**Material provided**
+--

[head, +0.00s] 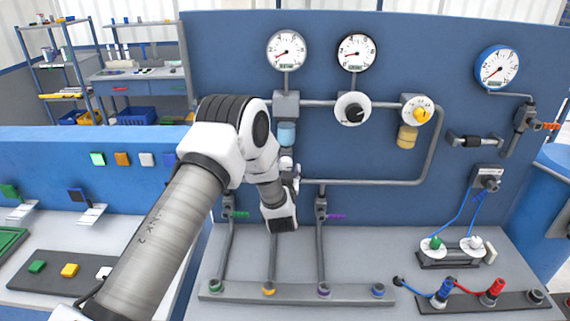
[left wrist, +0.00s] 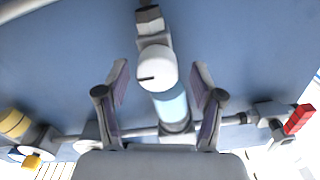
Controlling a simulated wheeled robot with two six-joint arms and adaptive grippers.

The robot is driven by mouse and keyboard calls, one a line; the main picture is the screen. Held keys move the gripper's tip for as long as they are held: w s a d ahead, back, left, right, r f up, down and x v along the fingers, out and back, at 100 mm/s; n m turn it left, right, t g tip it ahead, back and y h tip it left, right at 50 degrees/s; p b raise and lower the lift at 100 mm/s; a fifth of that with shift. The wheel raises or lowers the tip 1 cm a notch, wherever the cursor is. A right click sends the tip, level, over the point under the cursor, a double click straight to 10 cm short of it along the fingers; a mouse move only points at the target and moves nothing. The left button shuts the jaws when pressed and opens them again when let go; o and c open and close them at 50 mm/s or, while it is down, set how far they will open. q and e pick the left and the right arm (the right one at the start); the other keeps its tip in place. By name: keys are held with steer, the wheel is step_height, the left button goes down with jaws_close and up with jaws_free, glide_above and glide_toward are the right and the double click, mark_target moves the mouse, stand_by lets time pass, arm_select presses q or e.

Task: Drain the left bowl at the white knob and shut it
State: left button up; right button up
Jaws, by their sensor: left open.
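The left bowl (head: 287,133), light blue and see-through, hangs under a grey block on the blue panel; it also shows in the left wrist view (left wrist: 172,104). The white knob (left wrist: 157,68), with a short black mark on its face, sits at the bowl's lower end. It is partly visible in the head view (head: 286,162). My left gripper (left wrist: 160,73) is open, its two fingers on either side of the knob with gaps showing. In the head view it is largely hidden by my wrist. My right gripper is not in view.
Grey pipes (head: 374,183) run around the bowls on the panel. A yellow bowl (head: 407,137) hangs to the right, beneath a dial with a yellow knob (head: 420,115). A black knob (head: 352,109) and round gauges (head: 287,51) sit nearby. A red handle (left wrist: 299,119) shows in the wrist view.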

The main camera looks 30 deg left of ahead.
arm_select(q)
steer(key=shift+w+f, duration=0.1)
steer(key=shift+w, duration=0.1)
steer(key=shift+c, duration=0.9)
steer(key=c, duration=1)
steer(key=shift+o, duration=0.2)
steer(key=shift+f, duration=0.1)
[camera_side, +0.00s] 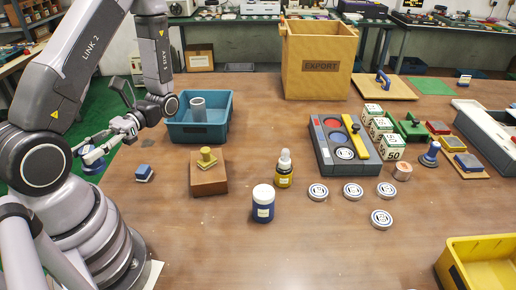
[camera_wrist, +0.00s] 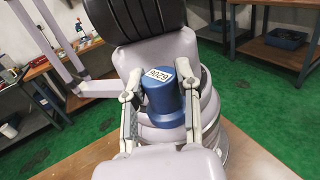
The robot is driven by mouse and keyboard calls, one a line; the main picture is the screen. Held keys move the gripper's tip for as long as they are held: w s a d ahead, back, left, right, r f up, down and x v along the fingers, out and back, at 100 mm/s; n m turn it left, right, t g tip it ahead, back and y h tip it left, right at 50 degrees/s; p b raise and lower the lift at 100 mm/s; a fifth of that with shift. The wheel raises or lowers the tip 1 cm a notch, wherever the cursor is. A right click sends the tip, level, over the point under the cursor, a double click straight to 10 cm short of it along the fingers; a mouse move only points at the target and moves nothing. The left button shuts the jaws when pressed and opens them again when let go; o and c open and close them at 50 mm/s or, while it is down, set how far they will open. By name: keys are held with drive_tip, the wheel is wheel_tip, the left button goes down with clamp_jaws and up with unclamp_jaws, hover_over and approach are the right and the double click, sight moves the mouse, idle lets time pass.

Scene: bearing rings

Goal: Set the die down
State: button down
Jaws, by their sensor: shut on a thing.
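The die appears to be the blue, stepped cylinder with a white number label in my gripper. It shows in the side view (camera_side: 92,162) at the far left and in the wrist view (camera_wrist: 160,98). My gripper (camera_side: 95,150) is shut on it, with a finger on either side in the wrist view (camera_wrist: 160,88). The die hangs beyond the left edge of the table, over the green floor and close beside my own arm. Its underside is hidden in the wrist view.
The wooden table (camera_side: 320,250) has free room at its front. A small blue block (camera_side: 144,173), a brown block with a yellow-topped piece (camera_side: 208,178) and a teal bin (camera_side: 218,128) stand nearest. A blue jar (camera_side: 263,204) and dropper bottle (camera_side: 284,170) stand mid-table.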

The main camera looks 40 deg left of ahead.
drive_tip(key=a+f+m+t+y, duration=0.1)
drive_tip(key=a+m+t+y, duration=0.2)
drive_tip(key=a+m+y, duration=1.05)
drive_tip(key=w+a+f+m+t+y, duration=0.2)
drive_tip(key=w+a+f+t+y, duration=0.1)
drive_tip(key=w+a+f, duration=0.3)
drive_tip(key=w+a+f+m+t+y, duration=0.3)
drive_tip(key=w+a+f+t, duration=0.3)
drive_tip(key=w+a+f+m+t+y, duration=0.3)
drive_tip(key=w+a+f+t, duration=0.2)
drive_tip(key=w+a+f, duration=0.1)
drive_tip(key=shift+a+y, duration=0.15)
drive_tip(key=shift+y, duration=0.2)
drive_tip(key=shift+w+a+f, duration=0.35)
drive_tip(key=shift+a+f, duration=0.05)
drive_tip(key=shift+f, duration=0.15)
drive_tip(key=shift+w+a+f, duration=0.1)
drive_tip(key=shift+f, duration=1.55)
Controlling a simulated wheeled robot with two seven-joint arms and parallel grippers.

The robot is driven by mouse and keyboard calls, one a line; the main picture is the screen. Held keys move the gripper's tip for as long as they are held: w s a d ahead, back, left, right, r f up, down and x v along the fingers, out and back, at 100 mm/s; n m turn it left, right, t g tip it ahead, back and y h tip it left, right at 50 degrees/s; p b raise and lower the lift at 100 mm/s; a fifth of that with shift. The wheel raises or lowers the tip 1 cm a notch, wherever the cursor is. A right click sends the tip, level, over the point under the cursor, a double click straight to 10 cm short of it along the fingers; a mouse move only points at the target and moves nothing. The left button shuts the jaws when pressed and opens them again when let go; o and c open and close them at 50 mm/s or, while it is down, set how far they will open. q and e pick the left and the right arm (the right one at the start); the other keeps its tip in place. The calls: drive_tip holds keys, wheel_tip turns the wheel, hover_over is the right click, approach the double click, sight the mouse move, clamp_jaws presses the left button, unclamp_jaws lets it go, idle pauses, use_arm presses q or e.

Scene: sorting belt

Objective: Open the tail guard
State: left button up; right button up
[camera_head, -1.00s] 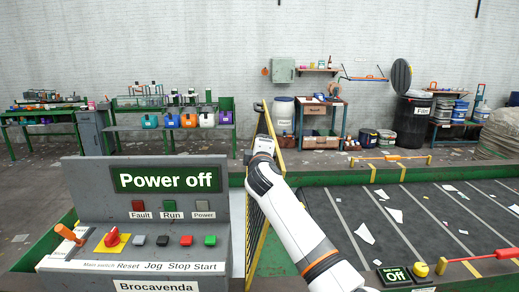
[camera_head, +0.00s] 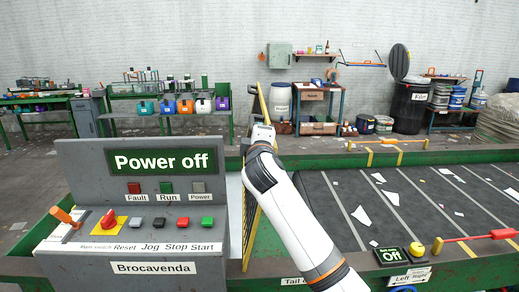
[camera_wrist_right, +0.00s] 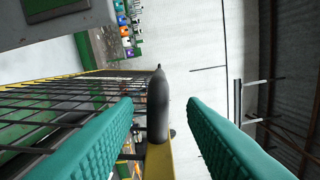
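The tail guard (camera_head: 250,215) is a dark mesh panel in a yellow frame, standing upright between the control console and the belt in the head view. It also shows at the left of the right wrist view (camera_wrist_right: 60,95). My right gripper (camera_head: 261,121) is at the top of the guard. In the wrist view its two teal fingers (camera_wrist_right: 160,102) are apart, with the guard's dark rounded handle (camera_wrist_right: 157,105) between them and gaps showing on both sides. My left gripper is not in view.
The dark belt (camera_head: 400,205) with white scraps lies right of my arm. A small "Off" box (camera_head: 391,256) and a red-handled lever (camera_head: 480,237) are on the front rail.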

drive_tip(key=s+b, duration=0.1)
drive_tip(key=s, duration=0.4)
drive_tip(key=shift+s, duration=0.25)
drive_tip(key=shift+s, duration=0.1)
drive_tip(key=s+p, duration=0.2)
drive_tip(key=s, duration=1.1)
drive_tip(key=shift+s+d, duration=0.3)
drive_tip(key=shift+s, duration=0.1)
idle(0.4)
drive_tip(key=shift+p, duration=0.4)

+--

**Instructions to follow**
Search the entries for the word "grippers", then gather every line that has it.

**Expected answer**
Controlling a simulated wheeled robot with two six-joint arms and adaptive grippers.
Controlling a simulated wheeled robot with two seven-joint arms and parallel grippers.

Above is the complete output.